Le prime fabbriche si videro a partire proprio da Spina Santa: all’epoca si cominciarono ad intravvedere, tra le dune e le tamerici, anche gli agenti delle “Società”, ovvero le società immobiliari che avevano acquisito i terreni dagli eredi dei vecchi latifondisti o del feudatario, probabilmente uniti in pacchetti immobiliari con palazzi e tenute disseminati in tutta Italia. Nel 1965, ad esempio, i Meola di San Nicandro, tra i primi in assoluto, costruiscono la loro prima casa al mare a seguito di regolare atto di compravendita con la società Lacmar s.r.l. e a seguito di successiva concessione edilizia del comune di Lesina. Negli anni seguenti, però, sarà una babele di occupazioni e costruzioni abusive, contro le quali, per essere fenomeno di massa, la forza pubblica poté (o volle) ben poco.
È proprio in questo periodo che, in quella generale furia populista e al grido di brigantesca memoria “la terra e a’ nostra e nun s’adda tuccà”, nella vicenda del contenzioso demaniale tra i due comuni la politica sannicandrese innesta sapientemente – che fosse a torto o a ragione, per quanto sinora detto – l’enunciato “anche l’Istmo era di San Nicandro”: se ne faranno decenni di campagne elettorali. Che tali restarono, allora, come oggi.
Torniamo, dunque, ai banchi dei tribunali e alla vertenza. Che dagli usi civici involve, perciò e almeno nella teoria dei politici e delle masse che li seguono, sempre più in una vertenza confinaria. E qui, si insedia un altro elemento curioso: il caso degli avvocati Gargano, padre e figlio, che difendono contemporaneamente le due parti in causa. Un caso eclatante, l’icona di un processo imbastito artatamente, secondo tanti, soltanto per alimentare aule di tribunali, giudici e, soprattutto, avvocati e periti.

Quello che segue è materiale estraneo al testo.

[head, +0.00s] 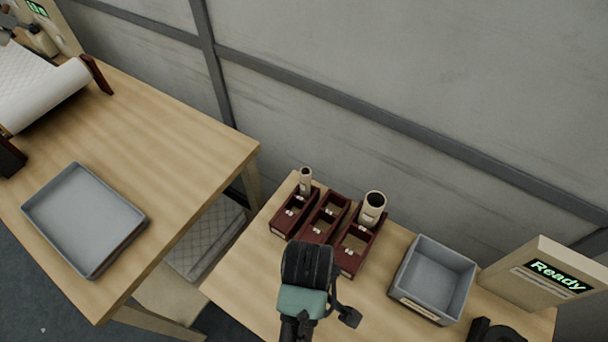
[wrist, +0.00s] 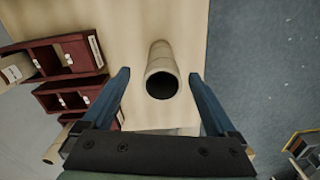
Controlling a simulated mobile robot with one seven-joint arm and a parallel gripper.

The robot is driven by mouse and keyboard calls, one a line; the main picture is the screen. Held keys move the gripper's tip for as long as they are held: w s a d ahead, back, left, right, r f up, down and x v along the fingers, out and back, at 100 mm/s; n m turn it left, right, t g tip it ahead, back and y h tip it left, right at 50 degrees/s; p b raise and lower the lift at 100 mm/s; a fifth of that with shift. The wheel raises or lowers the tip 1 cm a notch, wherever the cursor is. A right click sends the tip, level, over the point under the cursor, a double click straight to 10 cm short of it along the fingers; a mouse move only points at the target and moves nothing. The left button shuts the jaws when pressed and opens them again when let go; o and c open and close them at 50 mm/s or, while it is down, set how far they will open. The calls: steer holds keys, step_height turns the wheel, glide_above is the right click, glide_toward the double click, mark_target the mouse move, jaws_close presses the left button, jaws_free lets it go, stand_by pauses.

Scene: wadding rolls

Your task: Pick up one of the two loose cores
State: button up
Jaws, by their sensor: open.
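A beige hollow core (wrist: 160,70) shows in the wrist view, with its dark open end facing the camera. I cannot tell whether it stands or lies. My gripper (wrist: 160,76) is open, with one blue finger on each side of this core and a visible gap on both sides. In the head view my gripper (head: 308,264) is over the right table's front part and hides this core. A thin core (head: 305,181) and a thicker core (head: 372,208) stand upright at the back of the dark red racks (head: 345,262). No other loose core is seen.
A grey bin (head: 438,275) and a "Ready" sign box (head: 545,275) stand right of the racks. The left table (head: 150,130) holds an empty grey tray (head: 85,220) and a white roll (head: 40,85). In the wrist view, racks (wrist: 68,55) lie left of my fingers.

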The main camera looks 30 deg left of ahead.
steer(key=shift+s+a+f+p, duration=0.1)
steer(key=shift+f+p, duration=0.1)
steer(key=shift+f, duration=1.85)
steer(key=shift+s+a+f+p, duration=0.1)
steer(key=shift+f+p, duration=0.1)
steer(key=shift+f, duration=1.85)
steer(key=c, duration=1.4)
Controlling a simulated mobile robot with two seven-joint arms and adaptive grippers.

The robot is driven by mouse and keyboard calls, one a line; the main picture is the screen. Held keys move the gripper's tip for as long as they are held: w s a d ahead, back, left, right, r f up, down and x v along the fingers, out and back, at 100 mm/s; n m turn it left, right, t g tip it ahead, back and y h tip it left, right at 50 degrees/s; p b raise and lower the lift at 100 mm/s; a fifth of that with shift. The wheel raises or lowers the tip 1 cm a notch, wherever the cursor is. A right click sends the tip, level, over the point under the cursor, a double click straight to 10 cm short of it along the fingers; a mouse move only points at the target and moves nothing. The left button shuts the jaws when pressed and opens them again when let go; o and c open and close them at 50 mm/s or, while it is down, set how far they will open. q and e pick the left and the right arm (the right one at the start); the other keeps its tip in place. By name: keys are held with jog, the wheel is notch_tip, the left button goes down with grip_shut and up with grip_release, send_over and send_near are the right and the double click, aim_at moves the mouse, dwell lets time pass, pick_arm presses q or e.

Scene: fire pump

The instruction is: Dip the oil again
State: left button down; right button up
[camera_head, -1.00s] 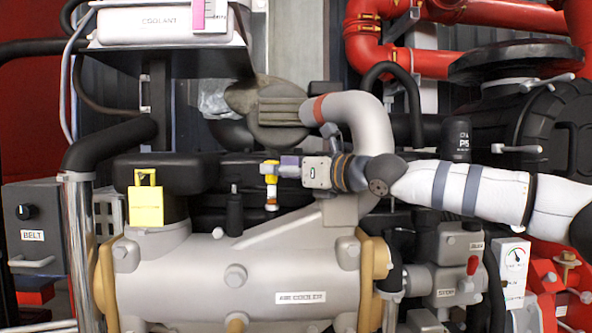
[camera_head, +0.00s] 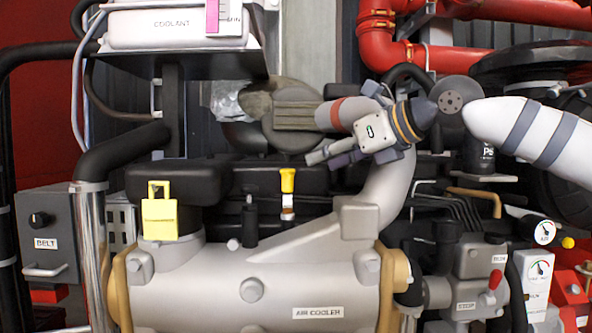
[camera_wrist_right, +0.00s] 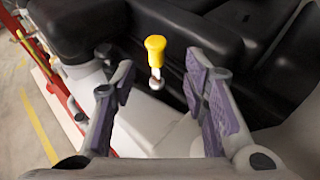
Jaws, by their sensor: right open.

Per ovviare al ripetersi del contenzioso, la Corte d’Appello di Roma annulla comunque le conclusioni di Lapeschi, stabilendo che per la perizia dovevano essere considerati solo i documenti indicati nella transazione del 1934 e non tutti gli altri utilizzati da Lapeschi. Quindi il Commissario barese, in esecuzione di tale sentenza, citava in giudizio i due comuni e le persone indicate nelle precedenti sentenze impugnate, al fine di addivenire ad una nuova perizia tecnica. All’esito di tale istruttoria, si proponevano alle parti le osservazioni (c.d. contraddittorio), riservandosi il giudice per la decisione. Con sentenze 1 e 2 del 1985, il Commissario stabiliva il confine disponendo la fissazione di 12 titoli (tanti erano anche quelli del 1622/25) nella tratta tra Torre Mileto e il molino di Lauri: in questo modo, circa 13 ettari riportati nel catasto di San Nicandro venivano attribuiti a Lesina, mentre venivano dichiarati di uso civico, quindi del comune di San Nicandro, circa 14 ettari che fino ad allora risultavano al catasto di Lesina. Nulla di fatto: avverso le sentenze, ricorrono ancora alla Corte d’Appello di Roma sia San Nicandro, sia Lesina e resistevano in giudizio anche le parti (eredi Zaccagnino-Masselli e società immobiliari) già costituite nel primo giudizio del Commissario di Bari. La Corte d’Appello, riunisce i reclami in unica sentenza n. 169 del 17/05/1990: le due sentenze del 1985 e quindi la nuova determinazione dei confini, venivano dichiarati nulli perché le sentenze erano state pronunciate in assenza di contraddittorio integrale (cioè mancavano le osservazioni di alcune delle parti in causa). Torna tutto, ancora, nelle mani del Commissario degli Usi Civici di Bari che è costretto a procedere all’integrazione del contraddittorio (ai sensi dell’art. 354 del Codice di Procedura Civile), coinvolgendo cioè, tutte le parti costituite nel primo giudizio di appello, quello del 1961: si chiude così un altro capitolo di 29 anni di processi inutili, buttati alle ortiche.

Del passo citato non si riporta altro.